I conclude that AT&T has simply failed to make any of the requisite showings necessary to support issuance of a temporary restraining order.
As the FCC clearly stated in the portion of the Triennial Review Order quoted above, it doesn't require unbundling of packet switches in order to encourage ILECs to replace legacy technology with new technology and for CLECs to enter the market using new technology. Verizon was acting to achieve that goal by replacing its old-technology circuit switches with new-technology packet switches. On September 16, one day after the temporary restraining order was entered, Verizon formally notified us that it was unable to comply with the terms of the temporary restraining order and was therefore postponing, for at least six months, its plans to migrate from circuit switches to packet switches. The technical and legal difficulties inherent in complying with an order affecting packet switches are essentially identical to those that would be encountered by Verizon or any other ILEC in connection with upgrading any other part of the legacy phone system. In other words, by entering the temporary restraining order we have effectively put a stop to deployment of new telephone technology by California ILECs until they can be certain that they do not have to unbundle that new technology, whether it is packet switches, dark fiber or any other new technology.
The irony of this situation should not be lost on anyone. California is the world leader in the development and manufacturing of new communications technology. While our dynamic innovators in Silicon Valley and elsewhere are creating the means to revolutionize telephony, this Commission is halting the dissemination of the very same technology. Ignoring clear legal precedent while doing so, this Commission is apparently acting out of a mistaken belief that it is somehow pro-consumer to hold back progress.
Technological progress and the deployment of advanced telecommunications services have now been halted by the Commission's action. This not only harms the customers who would have been served by Verizon's new switches, but also will have a general chilling effect on investment by other carriers and technology developers.
To summarize, AT&T has not shown any of the elements required to justify a temporary restraining order. It is not likely to succeed on the merits. Its customers will continue to receive service without interruption, and the resale of basic services is an almost perfect substitute for UNE-P. Verizon has been severely harmed, as has the public interest. At bottom, this case is solely about how much money AT&T has to pay Verizon for handling its traffic - the kind of matter
this Commission considers every day without resorting to the issuance of a temporary restraining order.
/s/ SUSAN P. KENNEDY
Susan P. Kennedy
September 23, 2004
San Francisco, California
27 First Report and Order, Implementation of the Local Competition Provisions in the Telecommunications Act or 1996, CC Docket No. 96-98, released August 8, 1996, at ¶ 407 ("Local Competition Order").
28 Id. at ¶ 427.
29 Id. at ¶ 427.
30 Third Report and Order and Fourth Further Notice of Proposed Rulemaking, Implementation of the Local Competition Provisions in the Telecommunications Act or 1996, CC Docket No. 96-98, released November 5, 1999, at ¶ 306, 313 ("UNE Remand Order").

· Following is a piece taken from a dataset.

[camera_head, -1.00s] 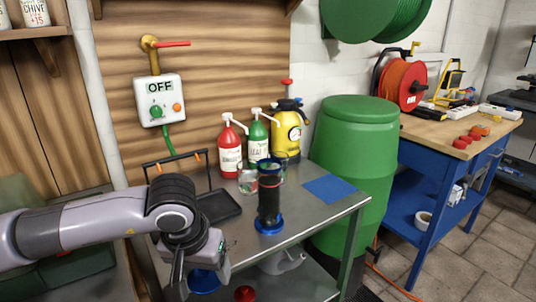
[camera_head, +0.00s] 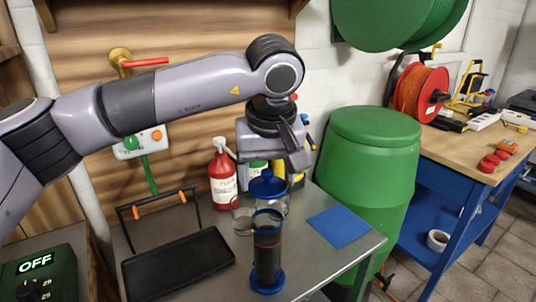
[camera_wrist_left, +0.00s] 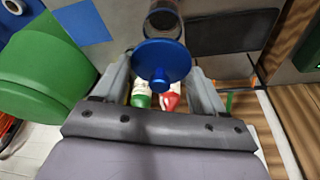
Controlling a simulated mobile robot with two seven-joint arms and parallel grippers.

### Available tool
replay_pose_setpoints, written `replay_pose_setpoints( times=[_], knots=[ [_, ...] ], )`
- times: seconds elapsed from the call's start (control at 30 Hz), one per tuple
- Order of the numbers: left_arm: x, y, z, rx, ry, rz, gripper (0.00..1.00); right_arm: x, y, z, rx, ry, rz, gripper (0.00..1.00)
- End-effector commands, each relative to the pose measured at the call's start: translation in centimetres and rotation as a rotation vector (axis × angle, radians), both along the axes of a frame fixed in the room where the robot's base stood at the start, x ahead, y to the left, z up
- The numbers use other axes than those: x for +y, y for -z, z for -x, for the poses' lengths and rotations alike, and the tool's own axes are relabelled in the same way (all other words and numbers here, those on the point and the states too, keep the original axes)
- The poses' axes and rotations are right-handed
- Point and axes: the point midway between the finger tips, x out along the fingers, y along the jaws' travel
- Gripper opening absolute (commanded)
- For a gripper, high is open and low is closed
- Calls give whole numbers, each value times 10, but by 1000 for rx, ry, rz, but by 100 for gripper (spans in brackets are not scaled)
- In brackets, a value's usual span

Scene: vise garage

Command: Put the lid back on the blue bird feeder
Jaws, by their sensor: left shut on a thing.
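The blue bird feeder (camera_head: 267,258) is a clear tube with dark contents, a blue rim and a blue base. It stands upright on the metal table. My left gripper (camera_head: 274,164) is shut on the blue lid (camera_head: 268,186) and holds it by its knob, above and behind the feeder's top in the head view. In the left wrist view the lid (camera_wrist_left: 150,52) sits between the fingers (camera_wrist_left: 160,76), and the feeder's tube (camera_wrist_left: 163,20) shows past it. The lid looks apart from the tube. My right gripper is not in view.
A red pump bottle (camera_head: 222,178) and other bottles stand at the back. A black tray (camera_head: 178,264) lies at left, a blue mat (camera_head: 338,227) at right. A green barrel (camera_head: 368,180) stands beyond the table.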

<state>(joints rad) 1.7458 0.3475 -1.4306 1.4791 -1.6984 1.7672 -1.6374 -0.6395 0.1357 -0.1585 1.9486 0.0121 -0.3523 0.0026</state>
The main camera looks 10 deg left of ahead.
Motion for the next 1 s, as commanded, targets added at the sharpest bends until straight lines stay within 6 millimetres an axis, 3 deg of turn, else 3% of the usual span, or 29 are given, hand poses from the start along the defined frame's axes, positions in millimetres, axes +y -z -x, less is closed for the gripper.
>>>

The sole exception to the no-unbundling rule related only to the unbundling of Digital Subscriber Line Access Multiplexers ("DSLAMs") at remote terminals, which is not at issue here. And the Triennial Review Order eliminated even this limited exception.
31 Id. at ¶ 316 (emphasis added).
32 Report and Order on Remand and Further Notice of Proposed Rulemaking, Review of the Section 251 Unbundling Obligations of Incumbent Local Exchange Carriers, 18 FCC Rcd 16978, ¶ 290, released August 21, 2003 ("Triennial Review Order"); see also id. ¶ 541 ("In order to ensure that both incumbent LECs and competitive LECs retain sufficient incentives to invest in and deploy broadband infrastructure, such as packet switches, we find that requiring no unbundling best serves our statutorily-required goal.").
33 Triennial Review Order ¶ 446, n. 1365 (emphasis added).